▸ OBJECTIVE:
Starting at the first line of the data below, retype every line up to and including the one containing "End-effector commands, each".

____________________

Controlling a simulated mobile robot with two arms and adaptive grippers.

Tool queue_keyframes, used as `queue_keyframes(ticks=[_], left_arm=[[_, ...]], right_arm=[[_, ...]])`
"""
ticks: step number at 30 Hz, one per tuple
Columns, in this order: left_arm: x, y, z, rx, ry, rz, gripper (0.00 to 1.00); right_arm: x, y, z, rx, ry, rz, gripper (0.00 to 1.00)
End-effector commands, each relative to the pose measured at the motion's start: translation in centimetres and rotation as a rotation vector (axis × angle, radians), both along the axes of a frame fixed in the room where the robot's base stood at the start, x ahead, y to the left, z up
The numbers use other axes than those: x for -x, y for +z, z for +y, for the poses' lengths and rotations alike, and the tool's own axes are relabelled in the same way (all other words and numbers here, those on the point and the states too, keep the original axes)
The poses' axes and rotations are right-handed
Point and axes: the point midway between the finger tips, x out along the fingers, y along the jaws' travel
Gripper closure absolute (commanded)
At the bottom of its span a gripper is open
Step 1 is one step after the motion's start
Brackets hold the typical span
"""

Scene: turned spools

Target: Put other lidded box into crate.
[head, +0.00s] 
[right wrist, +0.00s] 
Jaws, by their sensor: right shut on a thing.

____________________

▸ RIGHT ANSWER:
Controlling a simulated mobile robot with two arms and adaptive grippers.

Tool queue_keyframes, used as `queue_keyframes(ticks=[_], left_arm=[[_, ...]], right_arm=[[_, ...]])`
"""
ticks: step number at 30 Hz, one per tuple
Columns, in this order: left_arm: x, y, z, rx, ry, rz, gripper (0.00 to 1.00); right_arm: x, y, z, rx, ry, rz, gripper (0.00 to 1.00)
End-effector commands, each relative to the pose measured at the motion's start: translation in centimetres and rotation as a rotation vector (axis × angle, radians), both along the axes of a frame fixed in the room where the robot's base stood at the start, x ahead, y to the left, z up

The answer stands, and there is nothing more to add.